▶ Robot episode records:
○ ○ ○ ○

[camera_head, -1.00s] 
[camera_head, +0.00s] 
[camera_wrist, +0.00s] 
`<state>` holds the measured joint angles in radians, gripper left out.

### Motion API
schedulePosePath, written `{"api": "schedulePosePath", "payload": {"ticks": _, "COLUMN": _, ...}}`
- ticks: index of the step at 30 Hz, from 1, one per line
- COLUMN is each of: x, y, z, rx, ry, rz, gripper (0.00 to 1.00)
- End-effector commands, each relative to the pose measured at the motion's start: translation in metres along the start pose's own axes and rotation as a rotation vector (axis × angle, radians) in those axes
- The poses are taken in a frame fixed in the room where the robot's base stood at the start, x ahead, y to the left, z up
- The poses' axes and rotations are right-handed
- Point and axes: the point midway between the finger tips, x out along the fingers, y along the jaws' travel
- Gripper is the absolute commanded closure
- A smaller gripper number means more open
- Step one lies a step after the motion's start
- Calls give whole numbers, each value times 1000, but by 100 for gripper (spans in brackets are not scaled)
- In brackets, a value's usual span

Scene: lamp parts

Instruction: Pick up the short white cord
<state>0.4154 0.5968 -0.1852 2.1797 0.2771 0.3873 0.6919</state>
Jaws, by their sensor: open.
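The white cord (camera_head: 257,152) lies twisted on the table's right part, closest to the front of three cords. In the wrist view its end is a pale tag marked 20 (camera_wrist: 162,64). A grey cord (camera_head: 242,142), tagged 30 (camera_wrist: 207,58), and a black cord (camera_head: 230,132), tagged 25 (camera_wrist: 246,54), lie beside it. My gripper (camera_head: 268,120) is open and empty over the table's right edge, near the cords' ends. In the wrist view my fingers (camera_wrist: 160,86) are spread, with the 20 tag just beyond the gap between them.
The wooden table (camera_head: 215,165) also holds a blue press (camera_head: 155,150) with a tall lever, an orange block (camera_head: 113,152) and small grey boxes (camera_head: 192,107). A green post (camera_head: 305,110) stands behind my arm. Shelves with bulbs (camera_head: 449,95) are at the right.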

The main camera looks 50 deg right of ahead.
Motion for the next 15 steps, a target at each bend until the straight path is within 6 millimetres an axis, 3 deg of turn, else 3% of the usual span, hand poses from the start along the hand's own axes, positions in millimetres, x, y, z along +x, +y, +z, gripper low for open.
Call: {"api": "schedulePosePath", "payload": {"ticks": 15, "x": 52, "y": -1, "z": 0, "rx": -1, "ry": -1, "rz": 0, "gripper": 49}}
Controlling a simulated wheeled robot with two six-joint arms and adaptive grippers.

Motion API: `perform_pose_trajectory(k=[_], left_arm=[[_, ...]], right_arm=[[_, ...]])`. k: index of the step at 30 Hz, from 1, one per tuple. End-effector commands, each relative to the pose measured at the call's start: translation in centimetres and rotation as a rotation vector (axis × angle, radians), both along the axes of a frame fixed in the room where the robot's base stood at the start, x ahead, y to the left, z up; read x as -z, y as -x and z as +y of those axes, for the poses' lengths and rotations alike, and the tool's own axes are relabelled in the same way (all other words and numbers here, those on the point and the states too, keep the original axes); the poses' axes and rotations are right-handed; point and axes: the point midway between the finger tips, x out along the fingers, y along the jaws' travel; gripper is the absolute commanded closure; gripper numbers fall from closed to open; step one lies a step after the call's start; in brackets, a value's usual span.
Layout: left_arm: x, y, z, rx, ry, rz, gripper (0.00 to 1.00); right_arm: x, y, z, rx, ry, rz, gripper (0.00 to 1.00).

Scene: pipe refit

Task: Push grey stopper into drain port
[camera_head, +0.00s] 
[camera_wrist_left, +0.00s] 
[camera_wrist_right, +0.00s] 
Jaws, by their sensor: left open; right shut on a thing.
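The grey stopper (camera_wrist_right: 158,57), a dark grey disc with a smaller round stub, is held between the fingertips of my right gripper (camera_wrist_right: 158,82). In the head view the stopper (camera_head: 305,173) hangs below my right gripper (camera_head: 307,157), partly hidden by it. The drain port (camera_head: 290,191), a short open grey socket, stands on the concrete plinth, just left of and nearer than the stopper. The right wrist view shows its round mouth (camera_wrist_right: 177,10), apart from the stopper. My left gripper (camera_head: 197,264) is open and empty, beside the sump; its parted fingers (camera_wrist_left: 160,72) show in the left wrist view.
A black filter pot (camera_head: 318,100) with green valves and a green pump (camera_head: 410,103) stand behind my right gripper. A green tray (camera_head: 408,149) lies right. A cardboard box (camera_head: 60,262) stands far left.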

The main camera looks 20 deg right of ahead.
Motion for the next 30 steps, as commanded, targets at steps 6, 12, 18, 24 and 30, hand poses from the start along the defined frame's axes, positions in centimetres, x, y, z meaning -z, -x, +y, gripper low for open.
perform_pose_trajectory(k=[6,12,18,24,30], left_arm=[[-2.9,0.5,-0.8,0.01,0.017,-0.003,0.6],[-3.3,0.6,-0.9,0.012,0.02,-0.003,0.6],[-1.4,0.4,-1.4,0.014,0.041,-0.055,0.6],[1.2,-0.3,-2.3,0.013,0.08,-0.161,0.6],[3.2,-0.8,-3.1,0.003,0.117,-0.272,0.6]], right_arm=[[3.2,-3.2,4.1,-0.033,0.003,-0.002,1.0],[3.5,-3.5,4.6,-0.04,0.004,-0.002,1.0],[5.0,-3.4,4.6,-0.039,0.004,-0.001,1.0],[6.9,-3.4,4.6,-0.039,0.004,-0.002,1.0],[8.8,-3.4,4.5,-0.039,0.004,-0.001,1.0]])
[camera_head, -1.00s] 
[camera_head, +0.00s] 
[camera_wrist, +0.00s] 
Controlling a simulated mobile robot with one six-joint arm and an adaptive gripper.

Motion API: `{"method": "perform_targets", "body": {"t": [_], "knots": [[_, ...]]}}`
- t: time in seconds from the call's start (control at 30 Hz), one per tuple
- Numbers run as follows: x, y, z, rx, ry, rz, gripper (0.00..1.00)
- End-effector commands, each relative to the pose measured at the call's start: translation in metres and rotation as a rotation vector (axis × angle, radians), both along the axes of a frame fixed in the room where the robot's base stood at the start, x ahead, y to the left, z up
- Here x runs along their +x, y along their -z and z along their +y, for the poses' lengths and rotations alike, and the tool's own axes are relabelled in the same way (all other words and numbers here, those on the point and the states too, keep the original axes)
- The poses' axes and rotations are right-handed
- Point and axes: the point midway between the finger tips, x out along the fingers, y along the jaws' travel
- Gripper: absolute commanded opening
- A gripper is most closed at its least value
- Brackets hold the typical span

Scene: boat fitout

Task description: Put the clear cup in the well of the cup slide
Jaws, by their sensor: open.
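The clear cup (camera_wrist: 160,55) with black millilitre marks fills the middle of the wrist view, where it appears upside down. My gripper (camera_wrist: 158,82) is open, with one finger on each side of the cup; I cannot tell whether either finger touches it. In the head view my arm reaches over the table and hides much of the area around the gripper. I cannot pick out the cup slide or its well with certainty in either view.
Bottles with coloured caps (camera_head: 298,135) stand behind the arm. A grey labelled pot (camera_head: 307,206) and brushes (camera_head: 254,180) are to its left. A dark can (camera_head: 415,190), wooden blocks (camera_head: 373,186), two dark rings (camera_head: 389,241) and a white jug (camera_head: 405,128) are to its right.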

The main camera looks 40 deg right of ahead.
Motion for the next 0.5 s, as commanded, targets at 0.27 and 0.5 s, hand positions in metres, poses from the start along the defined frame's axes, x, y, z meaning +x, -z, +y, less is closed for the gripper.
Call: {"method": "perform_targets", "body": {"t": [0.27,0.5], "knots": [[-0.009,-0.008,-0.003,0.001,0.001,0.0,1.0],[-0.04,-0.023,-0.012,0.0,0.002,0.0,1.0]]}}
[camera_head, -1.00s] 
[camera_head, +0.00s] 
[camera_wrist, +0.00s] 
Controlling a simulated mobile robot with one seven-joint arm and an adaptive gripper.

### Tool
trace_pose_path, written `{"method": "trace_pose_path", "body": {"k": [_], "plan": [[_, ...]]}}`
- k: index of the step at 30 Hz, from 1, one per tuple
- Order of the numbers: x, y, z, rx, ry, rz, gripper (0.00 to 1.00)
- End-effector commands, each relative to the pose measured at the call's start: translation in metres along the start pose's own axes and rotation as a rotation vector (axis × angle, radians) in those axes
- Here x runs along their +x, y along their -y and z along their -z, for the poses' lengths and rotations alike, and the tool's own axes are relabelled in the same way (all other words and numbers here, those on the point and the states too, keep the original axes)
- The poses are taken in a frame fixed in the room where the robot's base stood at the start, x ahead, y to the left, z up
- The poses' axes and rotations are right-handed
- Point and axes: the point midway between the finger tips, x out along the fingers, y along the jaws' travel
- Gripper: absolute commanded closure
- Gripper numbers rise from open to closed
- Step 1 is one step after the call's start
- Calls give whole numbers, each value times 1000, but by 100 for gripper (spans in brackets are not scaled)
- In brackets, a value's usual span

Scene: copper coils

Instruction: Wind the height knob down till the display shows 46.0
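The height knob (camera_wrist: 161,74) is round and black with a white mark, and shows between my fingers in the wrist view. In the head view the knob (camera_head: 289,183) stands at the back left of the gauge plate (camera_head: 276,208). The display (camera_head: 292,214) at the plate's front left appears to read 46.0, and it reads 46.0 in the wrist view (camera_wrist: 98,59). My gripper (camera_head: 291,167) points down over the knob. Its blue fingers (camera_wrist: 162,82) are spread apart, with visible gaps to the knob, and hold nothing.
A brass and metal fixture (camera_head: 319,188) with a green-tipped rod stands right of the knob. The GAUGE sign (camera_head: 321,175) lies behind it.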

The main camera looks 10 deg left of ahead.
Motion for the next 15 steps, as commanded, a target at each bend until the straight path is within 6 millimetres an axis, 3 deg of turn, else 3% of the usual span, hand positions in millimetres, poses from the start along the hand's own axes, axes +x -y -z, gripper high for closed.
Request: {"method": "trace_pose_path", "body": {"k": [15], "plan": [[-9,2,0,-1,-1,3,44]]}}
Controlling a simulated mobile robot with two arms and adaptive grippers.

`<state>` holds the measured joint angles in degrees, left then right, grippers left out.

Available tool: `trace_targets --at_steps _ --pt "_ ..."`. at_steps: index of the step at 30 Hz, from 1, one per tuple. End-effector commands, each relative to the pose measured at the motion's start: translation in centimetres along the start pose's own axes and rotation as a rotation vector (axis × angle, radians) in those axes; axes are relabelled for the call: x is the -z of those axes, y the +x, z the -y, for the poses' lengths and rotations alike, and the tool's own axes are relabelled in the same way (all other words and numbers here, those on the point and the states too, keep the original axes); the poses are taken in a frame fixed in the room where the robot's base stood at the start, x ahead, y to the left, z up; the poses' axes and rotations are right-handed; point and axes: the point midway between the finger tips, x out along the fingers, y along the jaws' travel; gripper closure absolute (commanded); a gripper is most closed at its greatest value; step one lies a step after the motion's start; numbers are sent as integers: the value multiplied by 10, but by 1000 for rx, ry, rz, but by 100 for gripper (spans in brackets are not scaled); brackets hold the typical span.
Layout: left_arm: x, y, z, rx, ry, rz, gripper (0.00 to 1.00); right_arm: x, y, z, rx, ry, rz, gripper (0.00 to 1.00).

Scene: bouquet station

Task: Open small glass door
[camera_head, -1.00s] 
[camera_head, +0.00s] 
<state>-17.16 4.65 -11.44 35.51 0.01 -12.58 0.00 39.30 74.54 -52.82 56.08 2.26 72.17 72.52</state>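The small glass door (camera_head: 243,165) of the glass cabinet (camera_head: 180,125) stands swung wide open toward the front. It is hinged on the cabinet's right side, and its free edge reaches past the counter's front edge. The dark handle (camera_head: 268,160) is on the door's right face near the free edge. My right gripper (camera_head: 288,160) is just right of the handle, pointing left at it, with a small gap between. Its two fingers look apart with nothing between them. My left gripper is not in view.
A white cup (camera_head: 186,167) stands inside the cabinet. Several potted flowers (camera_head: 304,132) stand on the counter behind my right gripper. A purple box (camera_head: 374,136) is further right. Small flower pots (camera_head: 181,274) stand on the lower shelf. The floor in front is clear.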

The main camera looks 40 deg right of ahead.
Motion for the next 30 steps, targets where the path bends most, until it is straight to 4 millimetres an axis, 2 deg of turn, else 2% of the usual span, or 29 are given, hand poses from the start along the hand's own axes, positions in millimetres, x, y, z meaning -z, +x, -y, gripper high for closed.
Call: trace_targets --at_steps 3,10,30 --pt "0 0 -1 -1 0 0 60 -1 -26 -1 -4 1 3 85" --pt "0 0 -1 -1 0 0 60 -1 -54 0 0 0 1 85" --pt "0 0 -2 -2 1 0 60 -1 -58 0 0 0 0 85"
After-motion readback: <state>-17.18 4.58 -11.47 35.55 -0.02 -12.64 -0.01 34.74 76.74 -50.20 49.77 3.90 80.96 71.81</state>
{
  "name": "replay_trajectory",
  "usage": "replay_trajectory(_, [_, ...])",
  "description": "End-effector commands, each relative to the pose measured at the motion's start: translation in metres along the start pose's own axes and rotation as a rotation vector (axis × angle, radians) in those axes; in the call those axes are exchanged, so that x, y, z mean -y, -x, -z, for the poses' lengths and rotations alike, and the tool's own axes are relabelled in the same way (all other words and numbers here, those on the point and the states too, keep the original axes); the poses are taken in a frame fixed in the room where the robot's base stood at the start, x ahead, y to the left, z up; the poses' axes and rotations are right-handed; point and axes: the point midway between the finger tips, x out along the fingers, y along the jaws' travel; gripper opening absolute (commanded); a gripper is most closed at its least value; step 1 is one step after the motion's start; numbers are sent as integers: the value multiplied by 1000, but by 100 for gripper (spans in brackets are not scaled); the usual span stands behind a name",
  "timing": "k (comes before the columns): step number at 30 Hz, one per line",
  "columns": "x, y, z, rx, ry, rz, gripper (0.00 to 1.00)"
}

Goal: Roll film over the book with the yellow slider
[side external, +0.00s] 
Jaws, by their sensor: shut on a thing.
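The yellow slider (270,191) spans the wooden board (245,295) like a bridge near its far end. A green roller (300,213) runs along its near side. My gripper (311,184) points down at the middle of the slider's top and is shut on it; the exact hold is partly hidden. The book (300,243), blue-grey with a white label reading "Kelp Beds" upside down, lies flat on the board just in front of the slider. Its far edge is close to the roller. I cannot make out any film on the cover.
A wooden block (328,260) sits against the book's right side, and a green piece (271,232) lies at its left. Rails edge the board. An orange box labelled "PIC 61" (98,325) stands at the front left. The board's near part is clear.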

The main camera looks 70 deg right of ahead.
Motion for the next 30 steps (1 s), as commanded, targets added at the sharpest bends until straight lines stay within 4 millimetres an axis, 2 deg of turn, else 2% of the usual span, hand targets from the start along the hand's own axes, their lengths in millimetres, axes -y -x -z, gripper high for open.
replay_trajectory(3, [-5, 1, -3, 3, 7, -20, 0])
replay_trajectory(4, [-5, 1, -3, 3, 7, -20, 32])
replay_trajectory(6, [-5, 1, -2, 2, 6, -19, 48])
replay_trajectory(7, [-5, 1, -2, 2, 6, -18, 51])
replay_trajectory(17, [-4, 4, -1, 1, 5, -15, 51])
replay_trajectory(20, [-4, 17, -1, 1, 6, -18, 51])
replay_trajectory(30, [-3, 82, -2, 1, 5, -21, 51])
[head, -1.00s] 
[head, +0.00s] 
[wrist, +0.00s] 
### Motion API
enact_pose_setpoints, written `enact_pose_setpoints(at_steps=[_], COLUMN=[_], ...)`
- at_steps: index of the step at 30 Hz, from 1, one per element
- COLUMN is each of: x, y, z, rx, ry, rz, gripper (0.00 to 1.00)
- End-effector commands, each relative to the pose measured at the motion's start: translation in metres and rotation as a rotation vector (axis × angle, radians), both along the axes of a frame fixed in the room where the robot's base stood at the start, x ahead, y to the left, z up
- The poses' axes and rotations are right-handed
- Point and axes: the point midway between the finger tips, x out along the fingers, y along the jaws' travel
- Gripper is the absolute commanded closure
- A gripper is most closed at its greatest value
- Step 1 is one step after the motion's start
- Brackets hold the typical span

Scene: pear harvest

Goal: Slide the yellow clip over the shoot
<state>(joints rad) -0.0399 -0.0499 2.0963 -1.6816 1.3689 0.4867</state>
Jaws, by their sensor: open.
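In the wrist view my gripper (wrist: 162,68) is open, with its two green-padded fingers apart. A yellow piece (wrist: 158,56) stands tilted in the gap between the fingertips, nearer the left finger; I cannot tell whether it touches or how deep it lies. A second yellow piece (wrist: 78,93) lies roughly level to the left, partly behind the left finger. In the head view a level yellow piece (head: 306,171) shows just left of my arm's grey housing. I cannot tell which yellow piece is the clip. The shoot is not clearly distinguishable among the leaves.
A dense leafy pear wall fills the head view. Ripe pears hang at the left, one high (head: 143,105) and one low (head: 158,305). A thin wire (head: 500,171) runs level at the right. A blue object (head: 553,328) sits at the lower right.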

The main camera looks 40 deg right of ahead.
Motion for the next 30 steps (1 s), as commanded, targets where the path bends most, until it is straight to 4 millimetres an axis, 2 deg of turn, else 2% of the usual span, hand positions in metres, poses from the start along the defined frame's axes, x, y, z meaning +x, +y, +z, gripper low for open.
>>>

○ ○ ○ ○

▶ Task details: Check each line above for the word "Controlling", and copy the lines where it appears.

▶ Correct response:
Controlling a simulated wheeled robot with two six-joint arms and adaptive grippers.
Controlling a simulated mobile robot with one six-joint arm and an adaptive gripper.
Controlling a simulated mobile robot with one seven-joint arm and an adaptive gripper.
Controlling a simulated mobile robot with two arms and adaptive grippers.

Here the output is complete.